Allowing it to be reasonable to presume, that a Revelation would be vouchsafed; it is equally so to presume, that it should contain some injunctions favourable to its propagation among men of all ranks. For as the compassion of God to the moral necessities of his creatures, generally, is the ground on which so great a favour rests, we cannot suppose that one class of men should be allowed to make a monopoly of this advantage, as this would be a great temptation to them to publish their own favourite or interested opinions under a pretended Divine sanction, and tend to counteract the very purpose for which a revelation was given. Such a monopoly was claimed by the priests of ancient pagan nations; and this fatal effect followed. It was claimed for a time by a branch of the Christian priesthood, contrary to the obligations of the institution itself; and the consequences were similar. Among the heathens, the effect of this species of monopoly was, that those who encouraged superstition and ignorance among the people speedily themselves lost the truth which through a wicked policy they concealed; and the case might have been the same in Christendom, but for the sacred records, and for witnesses to the truth who prophesied and suffered, more or less, throughout the darkest ages. (6)

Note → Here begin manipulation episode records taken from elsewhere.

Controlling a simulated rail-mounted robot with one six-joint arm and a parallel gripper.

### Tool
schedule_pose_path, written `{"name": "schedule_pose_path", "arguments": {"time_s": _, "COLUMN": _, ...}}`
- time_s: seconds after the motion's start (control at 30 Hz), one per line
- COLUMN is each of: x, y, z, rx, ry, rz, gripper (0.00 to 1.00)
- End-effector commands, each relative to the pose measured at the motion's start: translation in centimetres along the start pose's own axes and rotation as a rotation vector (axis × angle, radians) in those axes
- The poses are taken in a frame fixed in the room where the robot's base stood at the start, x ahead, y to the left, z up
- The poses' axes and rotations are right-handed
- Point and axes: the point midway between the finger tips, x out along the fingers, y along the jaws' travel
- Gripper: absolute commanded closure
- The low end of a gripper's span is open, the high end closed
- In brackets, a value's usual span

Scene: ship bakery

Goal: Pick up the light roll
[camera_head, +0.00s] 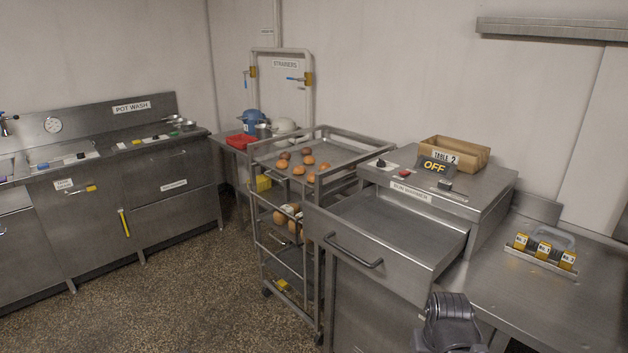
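Several round rolls lie on the top tray (335,153) of a metal trolley. Two toward the back look dark brown, one of them a dark roll (307,151). The others are lighter orange-brown, among them a lighter roll (311,177) near the tray's front, another (298,170) and one at the right (324,167). Which is the lightest I cannot tell at this size. More pale brown rolls (280,217) sit on a lower shelf, partly hidden by the trolley frame. A dark grey ribbed part of my arm shows at the bottom right; no gripper fingers are visible.
A cardboard box (455,153) stands behind. A worktop (545,310) lies right; the pot wash (165,165) is left, with open floor before it.

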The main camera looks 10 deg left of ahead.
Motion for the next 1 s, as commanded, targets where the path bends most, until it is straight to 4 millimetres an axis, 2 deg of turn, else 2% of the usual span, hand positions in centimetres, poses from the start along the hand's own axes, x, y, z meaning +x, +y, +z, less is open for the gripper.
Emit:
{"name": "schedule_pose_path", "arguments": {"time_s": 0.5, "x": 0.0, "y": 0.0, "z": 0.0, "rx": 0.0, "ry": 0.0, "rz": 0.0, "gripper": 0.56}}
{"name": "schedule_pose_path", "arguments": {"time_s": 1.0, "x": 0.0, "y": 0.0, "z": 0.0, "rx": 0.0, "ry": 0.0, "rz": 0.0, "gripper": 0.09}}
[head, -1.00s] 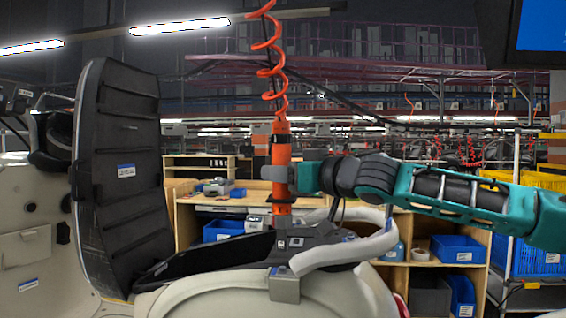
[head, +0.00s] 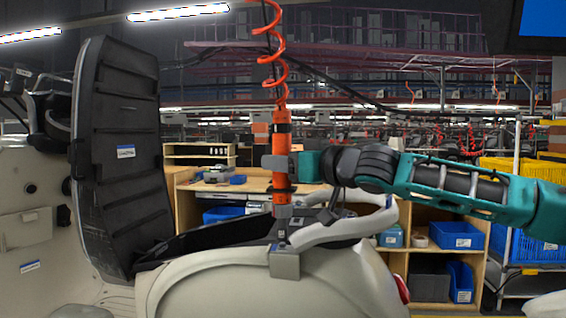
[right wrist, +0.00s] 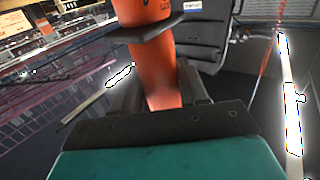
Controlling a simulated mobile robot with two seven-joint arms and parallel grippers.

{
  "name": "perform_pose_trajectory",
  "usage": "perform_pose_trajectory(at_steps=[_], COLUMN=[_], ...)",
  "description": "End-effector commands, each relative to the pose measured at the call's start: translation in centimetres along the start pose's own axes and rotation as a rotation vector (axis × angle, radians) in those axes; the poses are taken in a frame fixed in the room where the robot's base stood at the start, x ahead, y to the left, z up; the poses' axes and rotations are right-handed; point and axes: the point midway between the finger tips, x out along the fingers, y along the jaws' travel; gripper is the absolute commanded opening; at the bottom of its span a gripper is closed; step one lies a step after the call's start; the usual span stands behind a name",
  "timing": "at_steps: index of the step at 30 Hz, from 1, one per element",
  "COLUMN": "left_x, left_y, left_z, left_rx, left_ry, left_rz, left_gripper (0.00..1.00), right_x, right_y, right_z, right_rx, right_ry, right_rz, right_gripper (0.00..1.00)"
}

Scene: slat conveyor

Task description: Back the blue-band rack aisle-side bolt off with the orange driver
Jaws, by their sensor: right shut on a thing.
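The orange driver (head: 282,165) hangs upright from a coiled orange hose in the head view. My right gripper (head: 281,163) is shut around its body, coming in from the right. In the right wrist view the driver (right wrist: 150,65) stands between the fingers of my right gripper (right wrist: 155,95). No blue-band rack or bolt can be made out. My left gripper is not in view.
A black ribbed panel (head: 120,160) stands upright at the left. A pale curved body (head: 220,285) with a light grey arm-like bar (head: 345,228) fills the front. Wooden shelves with blue bins (head: 456,235) stand behind. A monitor (head: 542,18) hangs at the upper right.

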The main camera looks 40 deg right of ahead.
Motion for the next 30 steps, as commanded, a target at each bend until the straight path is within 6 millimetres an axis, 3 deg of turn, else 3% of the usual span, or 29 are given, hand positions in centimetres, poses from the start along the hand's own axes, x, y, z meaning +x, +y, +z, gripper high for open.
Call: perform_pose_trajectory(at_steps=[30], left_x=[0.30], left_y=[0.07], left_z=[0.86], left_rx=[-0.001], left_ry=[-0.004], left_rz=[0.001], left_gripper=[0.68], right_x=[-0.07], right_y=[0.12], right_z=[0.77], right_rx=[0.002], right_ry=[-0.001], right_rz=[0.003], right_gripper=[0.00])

This reasonable expectation also is realized in the Mosaic and Christian revelations ;-both provided for their general publication-both instituted an order of men, not to conceal, but to read and teach the truth committed to them-both recognized a right in the people to search the record, and by it to judge of the ministration of the priests-both made it obligatory on the people to be taught and both separated one day in seven to afford leisure for that purpose.

(6) Bishop Warburton endeavours to prove, by an elaborate argument in his "Divine Legation," that in the Greater Mysteries the Divine Unity and the errors of polytheism were constantly taught. This however is most satisfactorily disproved by Dr. Leland, in his " Advantage and Necessity of a Divine Revelation;" to both of which works the reader is referred for information as to those singular institutions-the heathen Mysteries.